PROBLEM TO WORK ON — Start at the line that has "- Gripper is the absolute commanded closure" and stop at the line that has "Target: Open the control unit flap". Print those lines and all lines between them exactly, and nothing more.
** Start of LISTED ENTRIES **
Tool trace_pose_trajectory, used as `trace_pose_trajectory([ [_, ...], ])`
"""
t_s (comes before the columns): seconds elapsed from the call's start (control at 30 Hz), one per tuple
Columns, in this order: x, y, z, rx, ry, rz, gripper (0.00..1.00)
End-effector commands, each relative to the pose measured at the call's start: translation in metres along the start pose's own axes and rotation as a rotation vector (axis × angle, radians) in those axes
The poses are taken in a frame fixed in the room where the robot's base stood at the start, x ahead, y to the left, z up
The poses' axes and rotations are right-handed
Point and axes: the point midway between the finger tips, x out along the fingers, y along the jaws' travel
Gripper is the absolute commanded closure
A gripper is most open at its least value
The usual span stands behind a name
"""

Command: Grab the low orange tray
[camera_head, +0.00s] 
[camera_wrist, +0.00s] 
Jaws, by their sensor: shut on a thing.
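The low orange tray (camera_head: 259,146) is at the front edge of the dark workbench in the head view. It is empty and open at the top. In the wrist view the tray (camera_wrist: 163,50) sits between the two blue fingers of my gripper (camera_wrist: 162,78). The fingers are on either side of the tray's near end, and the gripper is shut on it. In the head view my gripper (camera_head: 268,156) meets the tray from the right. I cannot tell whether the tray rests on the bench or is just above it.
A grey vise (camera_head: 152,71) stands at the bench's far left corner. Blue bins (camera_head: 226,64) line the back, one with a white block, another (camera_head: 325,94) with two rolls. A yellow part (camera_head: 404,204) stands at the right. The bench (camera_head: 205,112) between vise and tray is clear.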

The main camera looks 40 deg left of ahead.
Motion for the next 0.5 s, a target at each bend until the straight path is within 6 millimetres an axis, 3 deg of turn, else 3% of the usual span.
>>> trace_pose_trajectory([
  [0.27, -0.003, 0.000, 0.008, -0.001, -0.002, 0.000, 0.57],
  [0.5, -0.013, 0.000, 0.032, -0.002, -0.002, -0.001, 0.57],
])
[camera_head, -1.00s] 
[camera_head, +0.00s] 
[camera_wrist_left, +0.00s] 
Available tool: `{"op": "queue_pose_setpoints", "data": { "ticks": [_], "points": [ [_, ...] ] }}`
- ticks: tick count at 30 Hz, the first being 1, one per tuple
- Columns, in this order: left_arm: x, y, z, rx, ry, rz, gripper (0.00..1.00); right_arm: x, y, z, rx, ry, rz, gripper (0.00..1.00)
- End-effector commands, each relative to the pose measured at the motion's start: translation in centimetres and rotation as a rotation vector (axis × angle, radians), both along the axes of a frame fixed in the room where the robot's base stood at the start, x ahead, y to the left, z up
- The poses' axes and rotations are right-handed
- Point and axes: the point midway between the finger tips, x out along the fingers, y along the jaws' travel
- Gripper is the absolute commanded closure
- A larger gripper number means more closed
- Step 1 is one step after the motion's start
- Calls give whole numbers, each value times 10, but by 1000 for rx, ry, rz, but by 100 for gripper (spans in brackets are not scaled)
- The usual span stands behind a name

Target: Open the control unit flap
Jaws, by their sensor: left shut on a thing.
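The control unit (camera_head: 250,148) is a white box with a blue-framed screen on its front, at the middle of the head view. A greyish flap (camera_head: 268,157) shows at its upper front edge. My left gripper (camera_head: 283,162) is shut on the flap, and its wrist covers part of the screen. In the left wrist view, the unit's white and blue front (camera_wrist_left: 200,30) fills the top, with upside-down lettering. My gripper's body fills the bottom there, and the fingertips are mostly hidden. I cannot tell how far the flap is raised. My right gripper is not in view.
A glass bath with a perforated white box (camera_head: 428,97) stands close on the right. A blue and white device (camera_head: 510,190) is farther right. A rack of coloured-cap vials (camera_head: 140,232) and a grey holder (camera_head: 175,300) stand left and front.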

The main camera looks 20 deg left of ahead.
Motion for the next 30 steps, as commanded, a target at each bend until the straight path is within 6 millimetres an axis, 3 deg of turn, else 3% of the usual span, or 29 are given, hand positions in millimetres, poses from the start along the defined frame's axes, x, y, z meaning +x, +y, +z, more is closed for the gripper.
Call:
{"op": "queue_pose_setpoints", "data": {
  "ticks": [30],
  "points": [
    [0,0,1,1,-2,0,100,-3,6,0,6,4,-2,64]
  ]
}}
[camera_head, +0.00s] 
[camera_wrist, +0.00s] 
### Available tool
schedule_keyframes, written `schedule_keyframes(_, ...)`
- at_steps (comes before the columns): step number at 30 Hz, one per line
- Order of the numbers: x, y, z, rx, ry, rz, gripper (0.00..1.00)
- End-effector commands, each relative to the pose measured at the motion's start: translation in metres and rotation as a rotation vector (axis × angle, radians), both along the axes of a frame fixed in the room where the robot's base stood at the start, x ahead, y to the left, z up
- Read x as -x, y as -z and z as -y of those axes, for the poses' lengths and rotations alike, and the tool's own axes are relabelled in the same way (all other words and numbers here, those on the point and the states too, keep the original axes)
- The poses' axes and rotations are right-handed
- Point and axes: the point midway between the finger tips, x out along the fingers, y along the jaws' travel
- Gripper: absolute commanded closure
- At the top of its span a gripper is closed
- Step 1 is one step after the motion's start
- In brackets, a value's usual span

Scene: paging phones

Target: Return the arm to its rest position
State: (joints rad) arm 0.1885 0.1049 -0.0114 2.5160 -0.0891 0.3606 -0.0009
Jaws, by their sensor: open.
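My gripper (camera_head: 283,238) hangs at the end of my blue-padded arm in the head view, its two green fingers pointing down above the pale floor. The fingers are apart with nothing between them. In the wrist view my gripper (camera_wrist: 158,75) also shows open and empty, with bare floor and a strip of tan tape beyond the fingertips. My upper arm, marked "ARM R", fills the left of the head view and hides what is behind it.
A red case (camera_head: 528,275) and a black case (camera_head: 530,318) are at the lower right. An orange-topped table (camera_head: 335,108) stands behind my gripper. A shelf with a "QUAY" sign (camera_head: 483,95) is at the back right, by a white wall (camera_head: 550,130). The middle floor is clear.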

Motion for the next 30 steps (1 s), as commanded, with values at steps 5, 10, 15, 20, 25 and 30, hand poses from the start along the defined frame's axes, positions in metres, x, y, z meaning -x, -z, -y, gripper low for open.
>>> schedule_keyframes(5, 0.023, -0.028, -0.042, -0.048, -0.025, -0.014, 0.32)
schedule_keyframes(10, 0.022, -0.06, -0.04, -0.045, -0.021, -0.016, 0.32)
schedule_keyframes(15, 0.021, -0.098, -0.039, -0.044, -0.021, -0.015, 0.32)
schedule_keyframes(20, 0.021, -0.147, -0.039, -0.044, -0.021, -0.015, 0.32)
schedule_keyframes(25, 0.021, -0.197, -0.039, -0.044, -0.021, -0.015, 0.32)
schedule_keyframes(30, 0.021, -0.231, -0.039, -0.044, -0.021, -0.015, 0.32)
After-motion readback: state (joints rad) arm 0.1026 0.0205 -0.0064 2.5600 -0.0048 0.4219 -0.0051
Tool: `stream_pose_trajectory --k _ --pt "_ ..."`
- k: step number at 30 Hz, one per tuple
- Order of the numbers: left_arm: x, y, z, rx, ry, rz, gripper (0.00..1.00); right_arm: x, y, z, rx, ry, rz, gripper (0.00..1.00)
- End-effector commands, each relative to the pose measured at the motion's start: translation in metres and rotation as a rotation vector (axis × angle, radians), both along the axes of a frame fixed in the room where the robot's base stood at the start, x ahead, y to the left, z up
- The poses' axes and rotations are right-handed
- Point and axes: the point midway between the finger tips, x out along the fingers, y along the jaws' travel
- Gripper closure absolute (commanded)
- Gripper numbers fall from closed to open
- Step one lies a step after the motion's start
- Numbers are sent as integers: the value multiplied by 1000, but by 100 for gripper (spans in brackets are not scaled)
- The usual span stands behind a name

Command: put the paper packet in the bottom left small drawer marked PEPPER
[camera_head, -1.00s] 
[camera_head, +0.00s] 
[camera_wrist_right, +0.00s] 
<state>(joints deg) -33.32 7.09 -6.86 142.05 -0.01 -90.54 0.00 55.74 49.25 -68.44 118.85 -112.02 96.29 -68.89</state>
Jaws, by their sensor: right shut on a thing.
** End of LISTED ENTRIES **
EXERCISE SOLUTION —
- Gripper is the absolute commanded closure
- A larger gripper number means more closed
- Step 1 is one step after the motion's start
- Calls give whole numbers, each value times 10, but by 1000 for rx, ry, rz, but by 100 for gripper (spans in brackets are not scaled)
- The usual span stands behind a name

Target: Open the control unit flap

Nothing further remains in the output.